## Records from a dataset:
|---|

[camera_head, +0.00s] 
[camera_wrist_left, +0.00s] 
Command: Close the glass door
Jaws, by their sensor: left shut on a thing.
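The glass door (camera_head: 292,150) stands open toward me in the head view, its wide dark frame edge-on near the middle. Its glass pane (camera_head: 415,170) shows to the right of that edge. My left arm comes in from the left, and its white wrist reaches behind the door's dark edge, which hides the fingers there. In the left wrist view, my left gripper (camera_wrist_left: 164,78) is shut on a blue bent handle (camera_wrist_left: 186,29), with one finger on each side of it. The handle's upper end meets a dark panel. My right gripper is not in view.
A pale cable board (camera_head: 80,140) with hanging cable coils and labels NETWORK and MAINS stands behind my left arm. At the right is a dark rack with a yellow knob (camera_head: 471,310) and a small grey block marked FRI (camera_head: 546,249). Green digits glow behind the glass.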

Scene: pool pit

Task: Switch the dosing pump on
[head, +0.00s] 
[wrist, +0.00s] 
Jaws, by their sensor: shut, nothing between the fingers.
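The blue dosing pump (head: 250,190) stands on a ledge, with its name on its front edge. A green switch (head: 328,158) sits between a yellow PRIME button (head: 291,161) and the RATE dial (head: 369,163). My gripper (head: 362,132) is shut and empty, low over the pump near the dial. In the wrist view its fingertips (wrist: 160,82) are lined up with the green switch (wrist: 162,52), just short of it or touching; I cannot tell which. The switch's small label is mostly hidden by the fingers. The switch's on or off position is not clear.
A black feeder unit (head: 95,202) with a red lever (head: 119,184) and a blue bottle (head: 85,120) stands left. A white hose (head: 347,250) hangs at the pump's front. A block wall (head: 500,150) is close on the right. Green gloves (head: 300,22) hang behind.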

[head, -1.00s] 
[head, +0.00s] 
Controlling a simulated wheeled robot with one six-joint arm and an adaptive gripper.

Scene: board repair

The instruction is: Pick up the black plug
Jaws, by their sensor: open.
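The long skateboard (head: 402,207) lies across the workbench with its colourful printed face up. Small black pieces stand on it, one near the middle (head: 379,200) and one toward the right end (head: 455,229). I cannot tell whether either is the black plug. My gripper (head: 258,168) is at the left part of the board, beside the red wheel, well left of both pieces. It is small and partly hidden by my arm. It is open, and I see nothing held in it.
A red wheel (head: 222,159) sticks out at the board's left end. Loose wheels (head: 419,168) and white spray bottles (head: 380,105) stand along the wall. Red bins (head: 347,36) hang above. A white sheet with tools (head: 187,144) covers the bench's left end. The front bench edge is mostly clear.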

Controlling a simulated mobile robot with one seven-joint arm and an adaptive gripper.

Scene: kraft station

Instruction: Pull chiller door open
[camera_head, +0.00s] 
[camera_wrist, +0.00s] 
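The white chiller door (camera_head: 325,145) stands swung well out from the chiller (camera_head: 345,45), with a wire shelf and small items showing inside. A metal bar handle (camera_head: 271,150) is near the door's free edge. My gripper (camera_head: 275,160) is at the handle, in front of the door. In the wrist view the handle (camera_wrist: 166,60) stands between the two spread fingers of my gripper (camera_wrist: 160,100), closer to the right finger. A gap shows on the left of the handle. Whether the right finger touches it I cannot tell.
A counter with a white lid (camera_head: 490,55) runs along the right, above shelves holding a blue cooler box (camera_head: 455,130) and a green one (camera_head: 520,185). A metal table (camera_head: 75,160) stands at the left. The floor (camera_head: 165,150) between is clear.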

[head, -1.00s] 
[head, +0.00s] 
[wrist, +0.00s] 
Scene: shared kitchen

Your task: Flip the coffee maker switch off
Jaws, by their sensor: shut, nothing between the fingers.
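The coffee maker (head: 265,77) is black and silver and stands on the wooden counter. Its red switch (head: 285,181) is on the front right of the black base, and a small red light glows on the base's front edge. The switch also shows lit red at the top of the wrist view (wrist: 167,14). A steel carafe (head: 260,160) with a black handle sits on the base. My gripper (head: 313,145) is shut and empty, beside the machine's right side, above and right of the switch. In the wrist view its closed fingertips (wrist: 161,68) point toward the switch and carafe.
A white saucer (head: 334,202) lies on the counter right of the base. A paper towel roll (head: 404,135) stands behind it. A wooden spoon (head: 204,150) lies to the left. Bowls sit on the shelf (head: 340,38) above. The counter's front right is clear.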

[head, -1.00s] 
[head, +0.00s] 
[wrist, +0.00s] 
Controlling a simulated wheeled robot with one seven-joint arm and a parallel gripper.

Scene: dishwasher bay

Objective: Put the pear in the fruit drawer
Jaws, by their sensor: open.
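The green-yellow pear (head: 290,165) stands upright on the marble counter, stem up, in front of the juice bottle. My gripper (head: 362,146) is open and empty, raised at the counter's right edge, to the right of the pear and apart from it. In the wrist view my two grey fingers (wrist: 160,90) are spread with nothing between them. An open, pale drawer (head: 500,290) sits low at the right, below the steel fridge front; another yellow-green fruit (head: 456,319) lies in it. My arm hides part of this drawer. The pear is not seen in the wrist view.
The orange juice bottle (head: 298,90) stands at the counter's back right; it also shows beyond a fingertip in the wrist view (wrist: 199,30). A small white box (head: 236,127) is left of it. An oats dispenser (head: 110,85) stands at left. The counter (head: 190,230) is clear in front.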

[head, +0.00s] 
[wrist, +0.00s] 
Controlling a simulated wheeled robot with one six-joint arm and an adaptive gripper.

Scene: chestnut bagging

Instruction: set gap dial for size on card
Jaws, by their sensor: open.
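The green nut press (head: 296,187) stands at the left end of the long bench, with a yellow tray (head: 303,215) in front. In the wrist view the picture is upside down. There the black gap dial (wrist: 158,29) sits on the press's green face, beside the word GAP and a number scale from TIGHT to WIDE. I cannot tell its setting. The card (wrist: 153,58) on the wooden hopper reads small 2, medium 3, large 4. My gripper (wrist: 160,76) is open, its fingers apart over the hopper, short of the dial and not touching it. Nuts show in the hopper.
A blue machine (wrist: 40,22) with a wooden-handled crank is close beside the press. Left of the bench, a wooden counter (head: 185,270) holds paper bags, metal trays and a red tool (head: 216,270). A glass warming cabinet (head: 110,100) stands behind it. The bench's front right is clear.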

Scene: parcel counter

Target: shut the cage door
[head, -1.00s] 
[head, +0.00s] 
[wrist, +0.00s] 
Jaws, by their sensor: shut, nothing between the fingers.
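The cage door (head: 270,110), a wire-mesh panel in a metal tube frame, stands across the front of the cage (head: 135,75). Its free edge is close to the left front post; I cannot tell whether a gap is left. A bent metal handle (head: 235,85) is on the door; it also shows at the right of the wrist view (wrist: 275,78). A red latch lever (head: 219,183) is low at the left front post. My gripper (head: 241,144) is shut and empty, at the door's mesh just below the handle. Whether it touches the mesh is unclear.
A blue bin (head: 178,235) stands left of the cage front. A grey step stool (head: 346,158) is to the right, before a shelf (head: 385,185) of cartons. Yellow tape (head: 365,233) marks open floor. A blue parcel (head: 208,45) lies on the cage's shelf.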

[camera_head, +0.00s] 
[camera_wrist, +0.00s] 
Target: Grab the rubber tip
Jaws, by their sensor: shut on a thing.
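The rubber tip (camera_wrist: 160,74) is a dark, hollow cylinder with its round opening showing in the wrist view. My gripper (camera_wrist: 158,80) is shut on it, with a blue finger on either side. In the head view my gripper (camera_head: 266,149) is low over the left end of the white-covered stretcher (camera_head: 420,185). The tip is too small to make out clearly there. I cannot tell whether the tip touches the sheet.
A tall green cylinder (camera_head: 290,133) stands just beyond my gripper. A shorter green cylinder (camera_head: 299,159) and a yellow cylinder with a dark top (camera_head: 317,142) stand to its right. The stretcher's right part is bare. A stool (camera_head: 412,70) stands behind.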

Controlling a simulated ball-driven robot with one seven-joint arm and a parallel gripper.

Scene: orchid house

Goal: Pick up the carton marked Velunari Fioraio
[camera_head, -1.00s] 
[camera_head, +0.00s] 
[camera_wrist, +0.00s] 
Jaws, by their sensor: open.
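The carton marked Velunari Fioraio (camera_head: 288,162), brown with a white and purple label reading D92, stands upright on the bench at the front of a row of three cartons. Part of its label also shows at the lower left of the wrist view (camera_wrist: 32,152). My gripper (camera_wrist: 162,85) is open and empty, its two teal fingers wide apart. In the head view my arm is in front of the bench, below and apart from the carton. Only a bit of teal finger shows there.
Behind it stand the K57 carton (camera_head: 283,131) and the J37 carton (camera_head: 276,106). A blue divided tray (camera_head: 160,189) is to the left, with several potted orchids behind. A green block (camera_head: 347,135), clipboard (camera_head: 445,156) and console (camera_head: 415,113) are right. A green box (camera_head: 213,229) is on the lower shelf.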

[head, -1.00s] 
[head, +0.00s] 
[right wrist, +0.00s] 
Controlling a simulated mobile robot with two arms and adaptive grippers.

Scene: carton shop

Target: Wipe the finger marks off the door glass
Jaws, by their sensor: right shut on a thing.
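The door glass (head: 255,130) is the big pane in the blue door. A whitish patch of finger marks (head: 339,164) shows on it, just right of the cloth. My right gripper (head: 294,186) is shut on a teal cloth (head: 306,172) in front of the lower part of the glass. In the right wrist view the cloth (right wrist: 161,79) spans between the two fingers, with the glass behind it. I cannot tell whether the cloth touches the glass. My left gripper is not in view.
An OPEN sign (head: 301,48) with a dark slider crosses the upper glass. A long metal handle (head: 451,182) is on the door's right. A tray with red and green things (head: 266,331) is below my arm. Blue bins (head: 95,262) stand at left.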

|---|

## TASK:
Report how many lines of the listing above include the word "parallel". Say nothing but the number.

## WRITTEN RESPONSE:
2